> _What is asked_:
From the records below, please print only the lines from the one containing "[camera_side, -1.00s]" through the one containing "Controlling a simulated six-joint", both included. Skip the pictures.

> _Input material_:
>>
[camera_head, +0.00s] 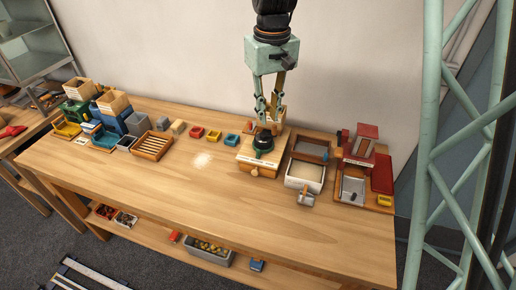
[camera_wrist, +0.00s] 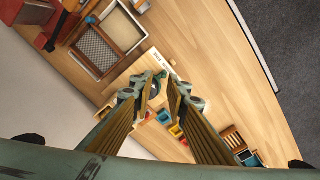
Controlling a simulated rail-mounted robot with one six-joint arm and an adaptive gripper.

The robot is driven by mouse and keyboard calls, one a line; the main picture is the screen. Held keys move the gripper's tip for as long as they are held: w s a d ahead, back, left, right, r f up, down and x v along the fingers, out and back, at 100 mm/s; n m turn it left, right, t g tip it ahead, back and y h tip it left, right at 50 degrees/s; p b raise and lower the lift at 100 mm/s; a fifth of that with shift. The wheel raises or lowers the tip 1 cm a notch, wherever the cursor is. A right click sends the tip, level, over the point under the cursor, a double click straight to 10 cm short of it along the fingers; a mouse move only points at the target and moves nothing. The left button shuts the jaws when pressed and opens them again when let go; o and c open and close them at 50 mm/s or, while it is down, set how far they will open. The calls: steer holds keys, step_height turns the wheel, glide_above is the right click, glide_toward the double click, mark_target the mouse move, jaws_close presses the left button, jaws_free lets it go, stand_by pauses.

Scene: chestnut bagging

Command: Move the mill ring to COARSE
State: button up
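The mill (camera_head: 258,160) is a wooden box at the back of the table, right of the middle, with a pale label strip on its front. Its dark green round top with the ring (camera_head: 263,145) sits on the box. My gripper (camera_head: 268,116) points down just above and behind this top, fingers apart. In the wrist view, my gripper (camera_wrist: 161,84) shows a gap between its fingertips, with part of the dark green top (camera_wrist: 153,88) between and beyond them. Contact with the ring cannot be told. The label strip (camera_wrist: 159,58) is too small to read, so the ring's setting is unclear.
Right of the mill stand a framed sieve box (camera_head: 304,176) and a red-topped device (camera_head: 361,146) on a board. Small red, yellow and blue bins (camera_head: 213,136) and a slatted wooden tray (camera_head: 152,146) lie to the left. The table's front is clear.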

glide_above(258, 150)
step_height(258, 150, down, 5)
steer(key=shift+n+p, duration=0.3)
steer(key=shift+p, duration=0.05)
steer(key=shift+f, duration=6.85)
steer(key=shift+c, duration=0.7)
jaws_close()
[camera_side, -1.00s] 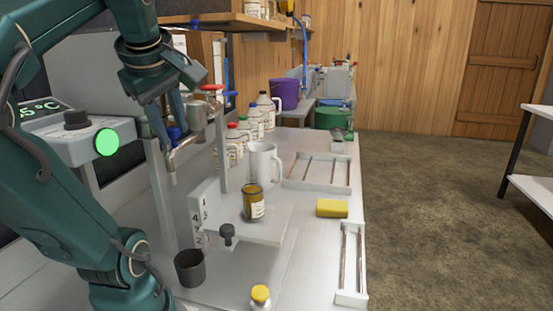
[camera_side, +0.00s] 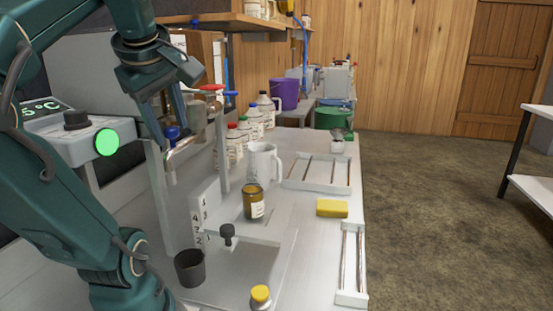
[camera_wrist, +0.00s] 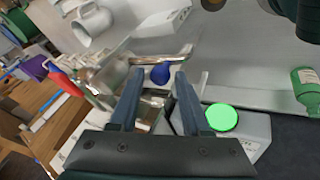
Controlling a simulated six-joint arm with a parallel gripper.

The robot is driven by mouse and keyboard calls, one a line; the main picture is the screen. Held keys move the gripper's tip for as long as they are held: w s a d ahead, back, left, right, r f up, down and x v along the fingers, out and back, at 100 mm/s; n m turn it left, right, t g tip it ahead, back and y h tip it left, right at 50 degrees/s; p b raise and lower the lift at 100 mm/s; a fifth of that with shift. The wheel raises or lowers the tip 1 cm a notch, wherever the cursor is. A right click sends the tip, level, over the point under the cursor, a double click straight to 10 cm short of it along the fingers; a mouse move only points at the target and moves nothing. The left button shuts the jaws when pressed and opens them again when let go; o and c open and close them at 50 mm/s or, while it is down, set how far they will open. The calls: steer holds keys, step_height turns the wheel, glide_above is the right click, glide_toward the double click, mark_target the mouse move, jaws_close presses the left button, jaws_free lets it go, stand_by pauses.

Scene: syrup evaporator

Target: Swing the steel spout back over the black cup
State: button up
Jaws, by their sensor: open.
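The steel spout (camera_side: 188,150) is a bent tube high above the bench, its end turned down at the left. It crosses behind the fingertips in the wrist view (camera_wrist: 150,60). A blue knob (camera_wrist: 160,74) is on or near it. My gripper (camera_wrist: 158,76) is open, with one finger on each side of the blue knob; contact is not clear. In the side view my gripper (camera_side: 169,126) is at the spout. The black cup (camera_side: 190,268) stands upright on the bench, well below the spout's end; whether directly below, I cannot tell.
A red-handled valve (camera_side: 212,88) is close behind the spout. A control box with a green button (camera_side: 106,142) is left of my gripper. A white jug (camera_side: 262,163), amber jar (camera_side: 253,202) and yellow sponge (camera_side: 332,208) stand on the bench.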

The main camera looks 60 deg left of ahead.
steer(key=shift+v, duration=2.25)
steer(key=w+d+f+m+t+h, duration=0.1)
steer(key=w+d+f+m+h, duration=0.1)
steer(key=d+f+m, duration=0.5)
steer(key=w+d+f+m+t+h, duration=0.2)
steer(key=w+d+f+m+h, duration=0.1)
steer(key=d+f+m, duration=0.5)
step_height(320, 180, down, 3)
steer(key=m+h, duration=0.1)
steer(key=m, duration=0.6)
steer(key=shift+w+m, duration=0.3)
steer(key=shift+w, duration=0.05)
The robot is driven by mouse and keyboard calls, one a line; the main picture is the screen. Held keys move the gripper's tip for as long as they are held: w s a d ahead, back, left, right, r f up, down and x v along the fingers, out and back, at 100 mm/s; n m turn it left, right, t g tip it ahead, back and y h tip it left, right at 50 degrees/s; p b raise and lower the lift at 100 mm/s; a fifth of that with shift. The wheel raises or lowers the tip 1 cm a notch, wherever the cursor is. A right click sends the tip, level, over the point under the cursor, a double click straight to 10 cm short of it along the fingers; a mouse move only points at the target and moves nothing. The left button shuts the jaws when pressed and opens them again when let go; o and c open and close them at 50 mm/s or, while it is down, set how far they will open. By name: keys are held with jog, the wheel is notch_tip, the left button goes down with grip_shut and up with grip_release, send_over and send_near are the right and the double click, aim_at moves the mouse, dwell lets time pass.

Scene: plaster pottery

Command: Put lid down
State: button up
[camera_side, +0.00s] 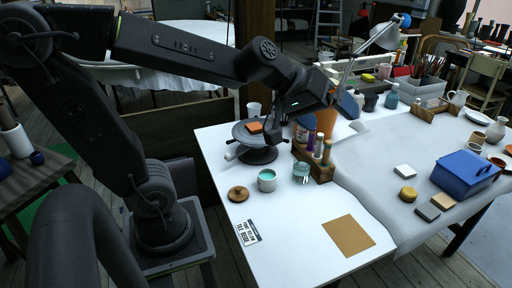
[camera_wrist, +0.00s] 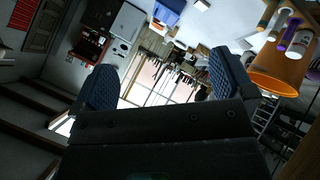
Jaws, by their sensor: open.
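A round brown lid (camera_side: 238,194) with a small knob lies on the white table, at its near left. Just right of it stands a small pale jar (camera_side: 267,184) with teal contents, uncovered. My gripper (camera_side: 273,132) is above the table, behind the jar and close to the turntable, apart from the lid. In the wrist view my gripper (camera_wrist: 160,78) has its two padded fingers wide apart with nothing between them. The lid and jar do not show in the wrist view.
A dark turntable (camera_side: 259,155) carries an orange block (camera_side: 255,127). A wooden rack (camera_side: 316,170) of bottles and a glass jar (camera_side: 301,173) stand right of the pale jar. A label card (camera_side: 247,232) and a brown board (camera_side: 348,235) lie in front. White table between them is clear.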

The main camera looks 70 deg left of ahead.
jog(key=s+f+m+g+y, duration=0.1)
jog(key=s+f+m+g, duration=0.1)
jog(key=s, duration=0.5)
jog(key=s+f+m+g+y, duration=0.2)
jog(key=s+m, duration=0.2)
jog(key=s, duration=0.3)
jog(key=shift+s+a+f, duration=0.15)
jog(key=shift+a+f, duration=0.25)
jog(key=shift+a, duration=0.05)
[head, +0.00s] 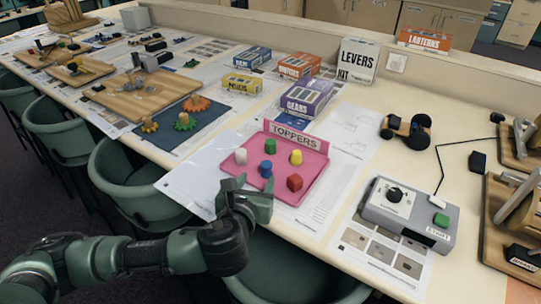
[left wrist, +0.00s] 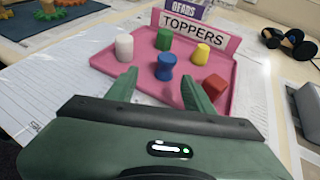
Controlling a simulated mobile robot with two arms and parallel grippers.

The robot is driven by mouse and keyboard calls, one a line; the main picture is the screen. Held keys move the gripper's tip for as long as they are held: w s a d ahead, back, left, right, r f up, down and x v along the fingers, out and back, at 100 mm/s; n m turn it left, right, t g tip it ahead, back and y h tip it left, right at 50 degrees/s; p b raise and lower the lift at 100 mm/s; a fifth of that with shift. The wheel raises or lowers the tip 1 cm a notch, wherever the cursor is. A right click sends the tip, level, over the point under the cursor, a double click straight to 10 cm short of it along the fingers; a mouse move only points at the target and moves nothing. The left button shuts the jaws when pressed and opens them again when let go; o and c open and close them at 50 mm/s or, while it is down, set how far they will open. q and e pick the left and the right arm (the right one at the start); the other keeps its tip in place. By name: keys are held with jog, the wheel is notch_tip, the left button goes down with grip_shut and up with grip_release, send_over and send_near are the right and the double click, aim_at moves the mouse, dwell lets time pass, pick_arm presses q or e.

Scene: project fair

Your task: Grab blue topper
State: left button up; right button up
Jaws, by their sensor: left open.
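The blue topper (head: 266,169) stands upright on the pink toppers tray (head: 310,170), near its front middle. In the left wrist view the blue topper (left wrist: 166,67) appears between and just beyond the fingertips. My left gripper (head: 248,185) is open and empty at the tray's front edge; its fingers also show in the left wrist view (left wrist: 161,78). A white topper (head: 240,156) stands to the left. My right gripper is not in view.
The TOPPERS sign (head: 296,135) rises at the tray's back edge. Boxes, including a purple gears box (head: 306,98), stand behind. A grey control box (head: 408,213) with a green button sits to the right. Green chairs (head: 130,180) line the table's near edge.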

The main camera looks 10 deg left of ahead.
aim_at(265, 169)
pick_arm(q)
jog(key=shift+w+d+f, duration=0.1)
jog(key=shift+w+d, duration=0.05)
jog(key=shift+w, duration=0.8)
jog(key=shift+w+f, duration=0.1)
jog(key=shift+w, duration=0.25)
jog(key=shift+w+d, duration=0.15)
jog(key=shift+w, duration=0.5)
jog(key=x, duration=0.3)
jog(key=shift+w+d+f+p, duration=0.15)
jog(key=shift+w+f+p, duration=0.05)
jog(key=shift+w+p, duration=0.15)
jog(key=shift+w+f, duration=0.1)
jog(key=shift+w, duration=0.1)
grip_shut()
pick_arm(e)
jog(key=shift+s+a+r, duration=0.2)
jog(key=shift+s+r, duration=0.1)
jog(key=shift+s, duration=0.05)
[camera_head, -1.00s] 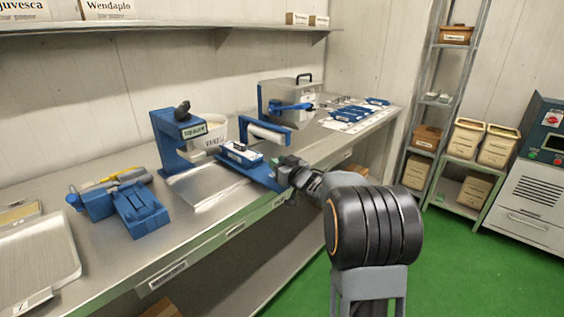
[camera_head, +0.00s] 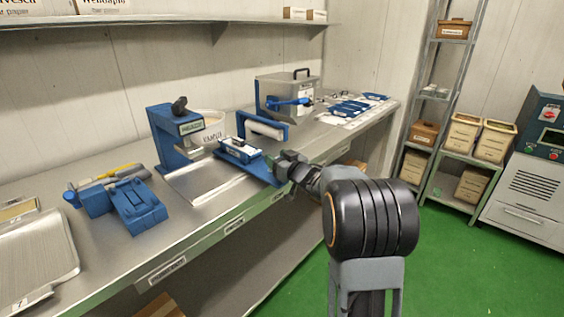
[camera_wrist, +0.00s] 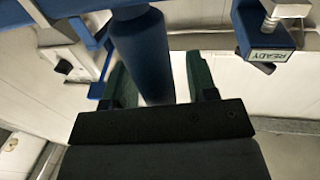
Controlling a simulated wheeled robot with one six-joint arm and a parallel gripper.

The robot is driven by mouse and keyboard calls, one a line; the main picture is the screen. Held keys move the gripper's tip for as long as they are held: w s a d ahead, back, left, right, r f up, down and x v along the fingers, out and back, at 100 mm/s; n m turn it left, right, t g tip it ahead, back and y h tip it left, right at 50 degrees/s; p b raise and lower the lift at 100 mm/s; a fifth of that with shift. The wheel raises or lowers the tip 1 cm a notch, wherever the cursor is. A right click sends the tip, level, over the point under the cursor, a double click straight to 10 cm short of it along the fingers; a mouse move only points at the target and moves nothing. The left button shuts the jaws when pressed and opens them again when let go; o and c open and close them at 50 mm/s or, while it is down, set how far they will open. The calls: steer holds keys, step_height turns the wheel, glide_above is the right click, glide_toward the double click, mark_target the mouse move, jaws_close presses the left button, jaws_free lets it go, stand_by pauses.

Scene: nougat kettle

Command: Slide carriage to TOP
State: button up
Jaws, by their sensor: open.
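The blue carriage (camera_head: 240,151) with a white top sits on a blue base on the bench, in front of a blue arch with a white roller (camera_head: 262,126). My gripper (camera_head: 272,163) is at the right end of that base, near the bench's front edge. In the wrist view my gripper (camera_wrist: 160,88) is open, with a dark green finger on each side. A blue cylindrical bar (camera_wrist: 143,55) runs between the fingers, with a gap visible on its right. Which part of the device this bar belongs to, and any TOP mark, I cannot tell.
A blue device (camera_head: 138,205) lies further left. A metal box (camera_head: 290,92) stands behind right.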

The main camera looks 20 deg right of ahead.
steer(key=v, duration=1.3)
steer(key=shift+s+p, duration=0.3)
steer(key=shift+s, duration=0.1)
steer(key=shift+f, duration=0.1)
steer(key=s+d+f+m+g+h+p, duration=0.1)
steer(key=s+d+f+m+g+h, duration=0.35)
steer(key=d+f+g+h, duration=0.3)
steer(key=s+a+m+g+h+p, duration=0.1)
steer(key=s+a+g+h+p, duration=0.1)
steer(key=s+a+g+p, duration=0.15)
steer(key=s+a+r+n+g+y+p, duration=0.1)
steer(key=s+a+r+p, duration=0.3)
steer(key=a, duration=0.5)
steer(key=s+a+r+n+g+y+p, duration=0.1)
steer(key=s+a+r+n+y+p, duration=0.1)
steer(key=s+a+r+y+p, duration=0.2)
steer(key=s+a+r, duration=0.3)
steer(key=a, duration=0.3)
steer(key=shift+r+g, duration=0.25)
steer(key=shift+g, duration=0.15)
<<
> _Exercise solution_:
[camera_side, -1.00s] 
[camera_side, +0.00s] 
[camera_wrist, +0.00s] 
Controlling a simulated six-joint arm with a parallel gripper.

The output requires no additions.